An event described in the Bible at Matthew 17:24-27 provides the answer. There we learn that Peter, while visiting the town of Capernaum by the Sea of Galilee, was asked if Jesus paid the temple tax. Later Jesus explained that he, as God’s Son, had no obligation to pay such tax. But in order to avoid stumbling others, he had Peter go to the sea, cast a fishhook, take the first fish coming up, and pay the tax with the coin found in its mouth.
The appellation “St. Peter’s fish” is drawn from this incident recorded in the Bible. But what sort of fish did Peter catch?
A Sea Rich in Fish
It is thought that of the nearly 20 species of fish in the Sea of Galilee, only about 10 could possibly be the sort that Peter caught. These ten are divided into three commercially important groups.

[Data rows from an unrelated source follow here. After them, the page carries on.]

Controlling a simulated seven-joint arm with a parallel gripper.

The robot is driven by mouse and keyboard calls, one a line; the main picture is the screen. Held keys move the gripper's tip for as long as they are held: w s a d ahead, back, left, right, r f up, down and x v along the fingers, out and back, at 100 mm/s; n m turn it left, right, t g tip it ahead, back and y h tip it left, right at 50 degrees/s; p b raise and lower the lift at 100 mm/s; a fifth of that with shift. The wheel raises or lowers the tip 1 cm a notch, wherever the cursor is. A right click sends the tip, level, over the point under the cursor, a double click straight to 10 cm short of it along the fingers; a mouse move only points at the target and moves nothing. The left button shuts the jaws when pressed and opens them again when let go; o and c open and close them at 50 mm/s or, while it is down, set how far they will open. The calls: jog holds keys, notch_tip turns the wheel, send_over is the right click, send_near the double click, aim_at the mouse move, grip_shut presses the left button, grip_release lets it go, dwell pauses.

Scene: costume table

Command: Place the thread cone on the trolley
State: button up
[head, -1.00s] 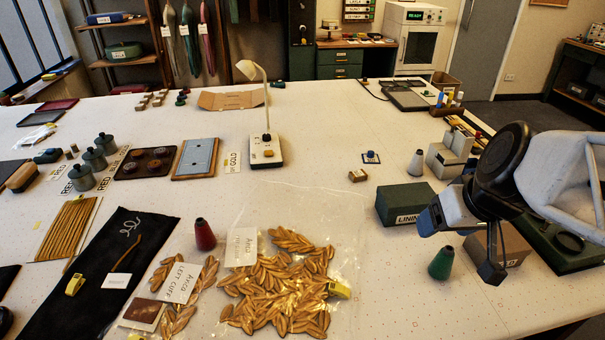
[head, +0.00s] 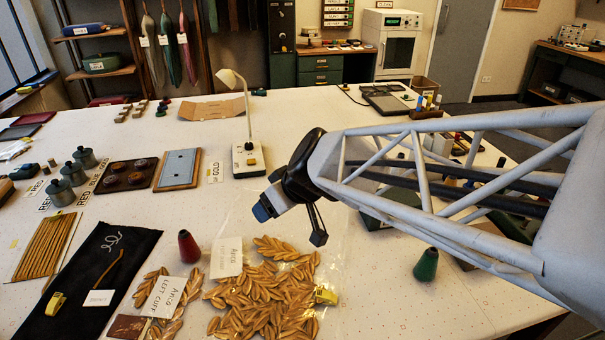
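A red thread cone (head: 189,247) stands upright on the white table, left of the pile of gold leaves. A green thread cone (head: 426,266) stands upright at the right, near the table's front edge. A pale cone at the back right is now mostly or wholly hidden by my arm. My gripper (head: 291,224) is above the middle of the table, between the red and green cones and farther back. Its two fingers are apart, and I see nothing between them. I cannot make out a trolley in this view.
A desk lamp (head: 249,158) stands just behind my gripper. Bagged gold leaves (head: 262,300) lie at the front, with a black cloth (head: 100,270) to their left. Boxes at the right are partly hidden by my arm. The table around the green cone is fairly clear.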

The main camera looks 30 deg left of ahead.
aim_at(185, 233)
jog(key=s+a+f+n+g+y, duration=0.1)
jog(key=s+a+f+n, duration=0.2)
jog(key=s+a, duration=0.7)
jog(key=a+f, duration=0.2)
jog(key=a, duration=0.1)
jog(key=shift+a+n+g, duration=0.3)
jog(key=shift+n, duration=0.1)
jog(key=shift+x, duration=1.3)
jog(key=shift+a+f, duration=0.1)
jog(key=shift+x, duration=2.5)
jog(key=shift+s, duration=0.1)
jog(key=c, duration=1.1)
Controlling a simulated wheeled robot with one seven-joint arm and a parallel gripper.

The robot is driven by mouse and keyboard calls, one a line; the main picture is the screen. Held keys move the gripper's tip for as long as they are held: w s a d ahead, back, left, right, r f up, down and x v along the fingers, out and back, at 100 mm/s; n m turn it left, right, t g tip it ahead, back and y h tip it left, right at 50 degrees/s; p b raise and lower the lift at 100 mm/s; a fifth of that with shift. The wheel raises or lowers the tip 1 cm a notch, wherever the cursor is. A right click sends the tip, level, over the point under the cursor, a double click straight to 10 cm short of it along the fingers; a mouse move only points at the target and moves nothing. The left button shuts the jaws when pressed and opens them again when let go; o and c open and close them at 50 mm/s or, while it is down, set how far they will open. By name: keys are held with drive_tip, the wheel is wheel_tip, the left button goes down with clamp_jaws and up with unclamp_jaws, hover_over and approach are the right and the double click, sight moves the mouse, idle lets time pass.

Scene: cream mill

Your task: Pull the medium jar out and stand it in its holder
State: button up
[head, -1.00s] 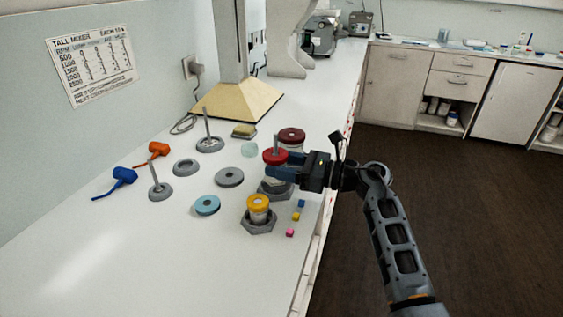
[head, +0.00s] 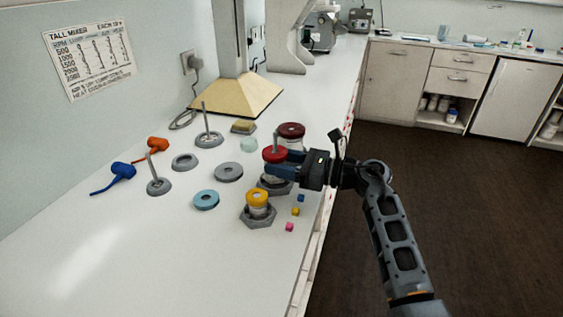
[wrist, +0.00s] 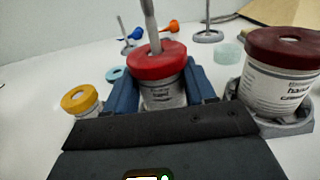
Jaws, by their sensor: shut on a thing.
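The medium jar (head: 275,154) has a red lid and a pale labelled body. My gripper (head: 277,167) is shut on its body below the lid. In the wrist view the jar (wrist: 163,92) stands about upright between the two blue fingers. A grey rod (wrist: 151,25) rises from the lid's middle. A grey hexagonal holder (head: 277,187) shows under the jar and fingers. The fingers hide the jar's base, so I cannot tell whether it touches the holder.
A yellow-lidded jar (head: 257,197) sits in a hexagonal holder in front. A dark-red-lidded jar (head: 291,130) stands behind. Small cubes (head: 295,212) lie near the bench edge. Grey discs (head: 229,172), a blue ring (head: 206,200) and rod stands (head: 158,187) lie left. The front left bench is clear.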

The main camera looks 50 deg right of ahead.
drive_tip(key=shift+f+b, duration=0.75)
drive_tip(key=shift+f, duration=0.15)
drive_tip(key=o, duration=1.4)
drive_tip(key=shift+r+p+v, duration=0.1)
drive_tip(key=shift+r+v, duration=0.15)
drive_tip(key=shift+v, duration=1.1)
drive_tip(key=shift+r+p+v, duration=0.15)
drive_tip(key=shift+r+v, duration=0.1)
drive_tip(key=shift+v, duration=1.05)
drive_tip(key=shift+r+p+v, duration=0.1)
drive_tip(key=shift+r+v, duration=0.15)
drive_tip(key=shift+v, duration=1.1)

The largest group is called musht, which means “comb” in Arabic, because its five species display a comblike dorsal fin. One variety of musht reaches a length of about a foot and a half [45 cm] and weighs some four and a half pounds [2 kg].

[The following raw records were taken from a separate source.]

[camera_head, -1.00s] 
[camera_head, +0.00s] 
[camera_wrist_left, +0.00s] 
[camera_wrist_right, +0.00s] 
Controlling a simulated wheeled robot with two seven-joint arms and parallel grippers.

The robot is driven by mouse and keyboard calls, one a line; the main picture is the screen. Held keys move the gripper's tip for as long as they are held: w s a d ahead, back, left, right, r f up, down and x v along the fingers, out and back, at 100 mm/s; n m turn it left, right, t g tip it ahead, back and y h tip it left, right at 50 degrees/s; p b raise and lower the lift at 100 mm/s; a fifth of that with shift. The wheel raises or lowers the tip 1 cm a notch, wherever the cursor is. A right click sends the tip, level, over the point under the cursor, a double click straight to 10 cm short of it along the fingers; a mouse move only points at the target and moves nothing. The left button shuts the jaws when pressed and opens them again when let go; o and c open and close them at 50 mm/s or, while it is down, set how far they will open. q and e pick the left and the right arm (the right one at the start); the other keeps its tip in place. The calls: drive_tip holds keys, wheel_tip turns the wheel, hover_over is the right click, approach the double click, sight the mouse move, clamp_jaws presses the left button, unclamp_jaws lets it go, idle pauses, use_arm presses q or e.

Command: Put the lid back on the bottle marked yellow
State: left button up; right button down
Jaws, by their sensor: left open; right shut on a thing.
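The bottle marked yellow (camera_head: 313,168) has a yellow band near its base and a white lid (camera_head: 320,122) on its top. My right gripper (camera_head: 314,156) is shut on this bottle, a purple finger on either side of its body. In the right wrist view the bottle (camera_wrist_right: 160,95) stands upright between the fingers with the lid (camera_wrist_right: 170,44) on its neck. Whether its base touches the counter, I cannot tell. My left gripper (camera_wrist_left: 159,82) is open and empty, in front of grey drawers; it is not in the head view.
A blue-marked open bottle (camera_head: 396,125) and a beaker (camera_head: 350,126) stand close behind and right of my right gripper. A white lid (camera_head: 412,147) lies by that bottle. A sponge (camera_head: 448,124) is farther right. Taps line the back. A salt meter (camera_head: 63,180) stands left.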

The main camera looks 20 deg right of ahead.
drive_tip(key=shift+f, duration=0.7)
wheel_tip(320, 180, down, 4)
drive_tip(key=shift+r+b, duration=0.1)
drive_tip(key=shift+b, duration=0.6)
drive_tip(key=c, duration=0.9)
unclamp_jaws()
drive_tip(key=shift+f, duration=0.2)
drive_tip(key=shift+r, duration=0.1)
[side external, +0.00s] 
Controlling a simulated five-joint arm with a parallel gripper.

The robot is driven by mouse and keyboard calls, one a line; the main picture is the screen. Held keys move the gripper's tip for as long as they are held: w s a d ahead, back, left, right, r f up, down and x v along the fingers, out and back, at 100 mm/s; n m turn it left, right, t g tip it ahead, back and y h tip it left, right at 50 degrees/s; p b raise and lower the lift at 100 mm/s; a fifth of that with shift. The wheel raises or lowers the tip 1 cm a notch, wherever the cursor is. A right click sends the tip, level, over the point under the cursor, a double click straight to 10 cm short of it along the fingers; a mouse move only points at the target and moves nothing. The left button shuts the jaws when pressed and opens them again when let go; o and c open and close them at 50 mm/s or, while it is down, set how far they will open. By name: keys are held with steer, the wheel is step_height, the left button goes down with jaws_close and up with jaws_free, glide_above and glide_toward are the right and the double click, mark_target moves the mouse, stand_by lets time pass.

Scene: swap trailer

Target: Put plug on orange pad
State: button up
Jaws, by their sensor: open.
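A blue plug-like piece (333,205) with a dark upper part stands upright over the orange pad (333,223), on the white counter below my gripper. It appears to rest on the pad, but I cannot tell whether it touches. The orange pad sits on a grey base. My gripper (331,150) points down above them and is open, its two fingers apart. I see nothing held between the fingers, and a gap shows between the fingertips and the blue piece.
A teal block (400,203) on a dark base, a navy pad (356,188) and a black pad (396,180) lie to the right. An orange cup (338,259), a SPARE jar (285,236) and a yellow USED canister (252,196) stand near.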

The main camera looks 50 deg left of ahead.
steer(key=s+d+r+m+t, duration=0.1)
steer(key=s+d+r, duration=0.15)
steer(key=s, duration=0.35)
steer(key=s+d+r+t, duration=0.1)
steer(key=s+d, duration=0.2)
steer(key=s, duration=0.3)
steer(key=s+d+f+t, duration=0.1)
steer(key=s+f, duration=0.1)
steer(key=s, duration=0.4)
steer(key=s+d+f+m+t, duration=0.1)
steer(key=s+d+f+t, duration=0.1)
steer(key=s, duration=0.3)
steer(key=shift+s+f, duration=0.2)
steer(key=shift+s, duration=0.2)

The second group is the Kinneret (Sea of Galilee) sardine, which resembles a small herring. At the height of the sardine season, many tons are caught every night, amounting to some one thousand tons a year. From ancient times this sardine has been preserved by pickling.
The third group is the biny, also known as barbel. Its three species display barbs at the corners of the mouth, hence its Semitic name biny, meaning “hair.” It feeds on mollusks, snails, and small fish. The long-headed barbel reaches a length of some 30 inches [75 cm] and weighs over 15 pounds [7 kg]. Barbels are a well-fleshed fish, and they are a popular dish for Jewish Sabbaths and feasts.
Not included in the three commercially important groups is the catfish, the largest fish in the Sea of Galilee. It measures up to four feet [1.20 m] and weighs some 25 pounds [11 kg]. But the catfish has no scales, so it was unclean according to the Mosaic Law. (Leviticus 11:9-12) Therefore, it is not eaten by Jews, and it may not be the type of fish that Peter caught.